OptimConfig#
- class stable_ssl.config.OptimConfig(optimizer: str = 'LARS', lr: float = 1.0, batch_size: int = 256, epochs: int = 1000, max_steps: int = -1, weight_decay: float = 0, momentum: float | None = None, nesterov: bool | None = None, betas: Tuple[float, float] | None = None, grad_max_norm: float | None = None)[source]#
Bases:
object
Configuration for the ‘optimizer’ parameters.
- Parameters:
optimizer (str) – Type of optimizer to use (e.g., “AdamW”, “RMSprop”, “SGD”, “LARS”). Default is “LARS”.
lr (float) – Learning rate for the optimizer. Default is 1e0.
batch_size (int, optional) – Batch size for training. Default is 256.

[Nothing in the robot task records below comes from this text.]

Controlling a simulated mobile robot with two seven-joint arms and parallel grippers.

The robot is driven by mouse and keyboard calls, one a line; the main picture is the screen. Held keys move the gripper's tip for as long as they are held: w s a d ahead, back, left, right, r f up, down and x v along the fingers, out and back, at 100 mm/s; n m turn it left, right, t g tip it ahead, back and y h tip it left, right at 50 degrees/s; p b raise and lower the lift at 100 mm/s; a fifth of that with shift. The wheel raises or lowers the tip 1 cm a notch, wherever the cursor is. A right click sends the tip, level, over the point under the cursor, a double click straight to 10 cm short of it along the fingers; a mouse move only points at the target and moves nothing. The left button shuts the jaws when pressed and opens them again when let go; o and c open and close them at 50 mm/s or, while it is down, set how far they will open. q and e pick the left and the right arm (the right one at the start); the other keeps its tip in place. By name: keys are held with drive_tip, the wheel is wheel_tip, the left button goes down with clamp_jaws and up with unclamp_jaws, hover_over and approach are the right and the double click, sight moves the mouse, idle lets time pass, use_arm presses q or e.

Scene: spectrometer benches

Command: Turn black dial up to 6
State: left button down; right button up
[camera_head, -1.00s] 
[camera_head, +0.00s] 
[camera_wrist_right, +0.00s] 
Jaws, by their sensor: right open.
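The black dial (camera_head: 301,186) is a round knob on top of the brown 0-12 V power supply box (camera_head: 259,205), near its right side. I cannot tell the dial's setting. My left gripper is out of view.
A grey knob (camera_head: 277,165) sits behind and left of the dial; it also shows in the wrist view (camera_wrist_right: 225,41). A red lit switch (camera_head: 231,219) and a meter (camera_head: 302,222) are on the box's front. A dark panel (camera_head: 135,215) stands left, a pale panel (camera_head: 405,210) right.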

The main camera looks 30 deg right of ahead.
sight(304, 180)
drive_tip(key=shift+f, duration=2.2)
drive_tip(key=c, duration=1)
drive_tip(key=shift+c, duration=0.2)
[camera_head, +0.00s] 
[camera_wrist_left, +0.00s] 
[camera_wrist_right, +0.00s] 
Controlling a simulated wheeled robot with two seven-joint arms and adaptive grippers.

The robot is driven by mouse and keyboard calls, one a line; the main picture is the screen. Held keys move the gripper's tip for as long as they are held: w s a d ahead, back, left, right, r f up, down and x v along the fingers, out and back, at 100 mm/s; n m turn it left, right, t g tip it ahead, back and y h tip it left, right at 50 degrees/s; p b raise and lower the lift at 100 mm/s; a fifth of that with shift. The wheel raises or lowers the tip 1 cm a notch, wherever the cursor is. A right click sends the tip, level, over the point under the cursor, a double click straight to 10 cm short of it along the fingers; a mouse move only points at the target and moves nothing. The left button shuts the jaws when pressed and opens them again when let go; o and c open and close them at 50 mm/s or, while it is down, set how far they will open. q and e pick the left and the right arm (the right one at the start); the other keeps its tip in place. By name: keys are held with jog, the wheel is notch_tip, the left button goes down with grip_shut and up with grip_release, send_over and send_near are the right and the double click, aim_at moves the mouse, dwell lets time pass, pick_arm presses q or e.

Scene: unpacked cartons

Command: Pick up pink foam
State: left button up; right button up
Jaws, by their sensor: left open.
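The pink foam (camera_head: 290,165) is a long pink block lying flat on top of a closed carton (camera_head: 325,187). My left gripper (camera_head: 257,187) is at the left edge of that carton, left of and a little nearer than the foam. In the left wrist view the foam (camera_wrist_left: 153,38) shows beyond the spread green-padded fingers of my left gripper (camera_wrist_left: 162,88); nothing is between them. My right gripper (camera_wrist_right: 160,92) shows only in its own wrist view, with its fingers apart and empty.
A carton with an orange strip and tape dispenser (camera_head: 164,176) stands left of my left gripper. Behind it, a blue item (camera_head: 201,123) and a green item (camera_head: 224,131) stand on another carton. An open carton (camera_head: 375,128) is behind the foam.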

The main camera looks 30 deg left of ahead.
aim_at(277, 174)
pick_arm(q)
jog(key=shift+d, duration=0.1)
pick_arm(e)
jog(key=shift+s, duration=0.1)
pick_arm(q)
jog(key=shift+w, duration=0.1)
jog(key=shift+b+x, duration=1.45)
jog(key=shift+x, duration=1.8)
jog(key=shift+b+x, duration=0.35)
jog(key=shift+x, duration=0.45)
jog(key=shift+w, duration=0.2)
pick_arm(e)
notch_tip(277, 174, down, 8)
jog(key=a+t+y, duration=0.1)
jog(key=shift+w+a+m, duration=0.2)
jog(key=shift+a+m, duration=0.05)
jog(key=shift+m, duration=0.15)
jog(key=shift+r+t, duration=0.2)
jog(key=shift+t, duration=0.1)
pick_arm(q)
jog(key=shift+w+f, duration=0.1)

epochs (int, optional) – Number of epochs to train the model. Default is 10.
max_steps (int, optional) – Maximum number of steps per epoch. Default is -1.
weight_decay (float) – Weight decay for the optimizer. Default is 1e-6.
momentum (float) – Momentum for the optimizer. Default is None.
nesterov (bool) – Whether to use Nesterov momentum. Default is False.
betas (Tuple[float, float], optional) – Betas for the AdamW optimizer. Default is (0.9, 0.999).
grad_max_norm (float, optional) – Maximum norm for gradient clipping. Default is None.